ENTRIES PROVIDED:
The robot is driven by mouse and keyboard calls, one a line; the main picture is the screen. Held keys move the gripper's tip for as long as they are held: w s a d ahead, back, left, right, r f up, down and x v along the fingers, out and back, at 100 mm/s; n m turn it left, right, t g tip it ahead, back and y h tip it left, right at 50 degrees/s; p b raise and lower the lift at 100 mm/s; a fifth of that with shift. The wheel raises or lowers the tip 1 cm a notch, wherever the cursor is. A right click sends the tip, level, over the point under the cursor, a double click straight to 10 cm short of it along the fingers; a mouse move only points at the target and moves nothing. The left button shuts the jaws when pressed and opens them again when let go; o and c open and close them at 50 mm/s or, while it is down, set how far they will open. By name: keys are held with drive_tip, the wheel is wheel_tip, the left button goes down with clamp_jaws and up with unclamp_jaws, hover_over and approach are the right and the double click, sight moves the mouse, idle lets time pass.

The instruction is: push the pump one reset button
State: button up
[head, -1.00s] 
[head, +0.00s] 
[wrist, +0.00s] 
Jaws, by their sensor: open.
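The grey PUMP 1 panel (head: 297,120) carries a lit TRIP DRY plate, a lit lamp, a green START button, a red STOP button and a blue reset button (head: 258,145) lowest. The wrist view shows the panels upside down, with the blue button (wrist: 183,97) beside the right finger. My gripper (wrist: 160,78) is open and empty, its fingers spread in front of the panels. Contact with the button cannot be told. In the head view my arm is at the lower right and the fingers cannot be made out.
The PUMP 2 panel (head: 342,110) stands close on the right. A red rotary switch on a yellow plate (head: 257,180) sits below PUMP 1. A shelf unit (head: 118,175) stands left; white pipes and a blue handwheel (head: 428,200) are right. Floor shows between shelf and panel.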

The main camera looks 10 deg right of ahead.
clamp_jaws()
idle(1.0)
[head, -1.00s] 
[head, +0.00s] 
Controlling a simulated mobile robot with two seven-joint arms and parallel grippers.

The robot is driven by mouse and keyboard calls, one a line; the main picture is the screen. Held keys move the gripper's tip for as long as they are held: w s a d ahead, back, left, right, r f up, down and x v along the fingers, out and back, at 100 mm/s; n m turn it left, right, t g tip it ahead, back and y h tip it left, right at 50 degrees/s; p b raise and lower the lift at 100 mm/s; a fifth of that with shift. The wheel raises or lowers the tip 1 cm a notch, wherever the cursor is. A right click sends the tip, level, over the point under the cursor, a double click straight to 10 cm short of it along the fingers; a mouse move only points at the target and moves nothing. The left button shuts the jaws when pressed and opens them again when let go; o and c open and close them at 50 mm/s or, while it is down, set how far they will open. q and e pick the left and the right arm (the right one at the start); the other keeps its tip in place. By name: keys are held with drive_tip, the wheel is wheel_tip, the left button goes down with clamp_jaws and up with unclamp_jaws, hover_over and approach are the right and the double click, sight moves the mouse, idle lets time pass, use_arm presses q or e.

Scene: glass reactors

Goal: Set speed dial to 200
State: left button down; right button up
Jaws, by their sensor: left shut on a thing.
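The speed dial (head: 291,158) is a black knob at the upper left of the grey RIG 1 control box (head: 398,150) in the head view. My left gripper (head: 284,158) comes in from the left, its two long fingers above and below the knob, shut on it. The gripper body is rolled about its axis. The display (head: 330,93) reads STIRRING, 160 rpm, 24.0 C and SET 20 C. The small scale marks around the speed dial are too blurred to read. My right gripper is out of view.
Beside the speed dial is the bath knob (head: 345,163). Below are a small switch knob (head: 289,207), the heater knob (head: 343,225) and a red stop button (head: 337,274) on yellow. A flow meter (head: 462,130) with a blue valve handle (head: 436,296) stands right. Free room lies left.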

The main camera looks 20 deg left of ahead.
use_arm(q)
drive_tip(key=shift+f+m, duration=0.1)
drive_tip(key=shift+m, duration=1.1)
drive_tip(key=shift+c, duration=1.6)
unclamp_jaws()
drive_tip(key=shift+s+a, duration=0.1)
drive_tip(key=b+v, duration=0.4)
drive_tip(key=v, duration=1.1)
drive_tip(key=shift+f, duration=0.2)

DIRECTION:
Repeat the data above, word for word.

RESULT FOR THIS EXERCISE:
The robot is driven by mouse and keyboard calls, one a line; the main picture is the screen. Held keys move the gripper's tip for as long as they are held: w s a d ahead, back, left, right, r f up, down and x v along the fingers, out and back, at 100 mm/s; n m turn it left, right, t g tip it ahead, back and y h tip it left, right at 50 degrees/s; p b raise and lower the lift at 100 mm/s; a fifth of that with shift. The wheel raises or lowers the tip 1 cm a notch, wherever the cursor is. A right click sends the tip, level, over the point under the cursor, a double click straight to 10 cm short of it along the fingers; a mouse move only points at the target and moves nothing. The left button shuts the jaws when pressed and opens them again when let go; o and c open and close them at 50 mm/s or, while it is down, set how far they will open. By name: keys are held with drive_tip, the wheel is wheel_tip, the left button goes down with clamp_jaws and up with unclamp_jaws, hover_over and approach are the right and the double click, sight moves the mouse, idle lets time pass.

The instruction is: push the pump one reset button
State: button up
[head, -1.00s] 
[head, +0.00s] 
[wrist, +0.00s] 
Jaws, by their sensor: open.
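The grey PUMP 1 panel (head: 297,120) carries a lit TRIP DRY plate, a lit lamp, a green START button, a red STOP button and a blue reset button (head: 258,145) lowest. The wrist view shows the panels upside down, with the blue button (wrist: 183,97) beside the right finger. My gripper (wrist: 160,78) is open and empty, its fingers spread in front of the panels. Contact with the button cannot be told. In the head view my arm is at the lower right and the fingers cannot be made out.
The PUMP 2 panel (head: 342,110) stands close on the right. A red rotary switch on a yellow plate (head: 257,180) sits below PUMP 1. A shelf unit (head: 118,175) stands left; white pipes and a blue handwheel (head: 428,200) are right. Floor shows between shelf and panel.

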The main camera looks 10 deg right of ahead.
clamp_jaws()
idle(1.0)
[head, -1.00s] 
[head, +0.00s] 
Controlling a simulated mobile robot with two seven-joint arms and parallel grippers.

The robot is driven by mouse and keyboard calls, one a line; the main picture is the screen. Held keys move the gripper's tip for as long as they are held: w s a d ahead, back, left, right, r f up, down and x v along the fingers, out and back, at 100 mm/s; n m turn it left, right, t g tip it ahead, back and y h tip it left, right at 50 degrees/s; p b raise and lower the lift at 100 mm/s; a fifth of that with shift. The wheel raises or lowers the tip 1 cm a notch, wherever the cursor is. A right click sends the tip, level, over the point under the cursor, a double click straight to 10 cm short of it along the fingers; a mouse move only points at the target and moves nothing. The left button shuts the jaws when pressed and opens them again when let go; o and c open and close them at 50 mm/s or, while it is down, set how far they will open. q and e pick the left and the right arm (the right one at the start); the other keeps its tip in place. By name: keys are held with drive_tip, the wheel is wheel_tip, the left button goes down with clamp_jaws and up with unclamp_jaws, hover_over and approach are the right and the double click, sight moves the mouse, idle lets time pass, use_arm presses q or e.

Scene: glass reactors

Goal: Set speed dial to 200
State: left button down; right button up
Jaws, by their sensor: left shut on a thing.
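The speed dial (head: 291,158) is a black knob at the upper left of the grey RIG 1 control box (head: 398,150) in the head view. My left gripper (head: 284,158) comes in from the left, its two long fingers above and below the knob, shut on it. The gripper body is rolled about its axis. The display (head: 330,93) reads STIRRING, 160 rpm, 24.0 C and SET 20 C. The small scale marks around the speed dial are too blurred to read. My right gripper is out of view.
Beside the speed dial is the bath knob (head: 345,163). Below are a small switch knob (head: 289,207), the heater knob (head: 343,225) and a red stop button (head: 337,274) on yellow. A flow meter (head: 462,130) with a blue valve handle (head: 436,296) stands right. Free room lies left.

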The main camera looks 20 deg left of ahead.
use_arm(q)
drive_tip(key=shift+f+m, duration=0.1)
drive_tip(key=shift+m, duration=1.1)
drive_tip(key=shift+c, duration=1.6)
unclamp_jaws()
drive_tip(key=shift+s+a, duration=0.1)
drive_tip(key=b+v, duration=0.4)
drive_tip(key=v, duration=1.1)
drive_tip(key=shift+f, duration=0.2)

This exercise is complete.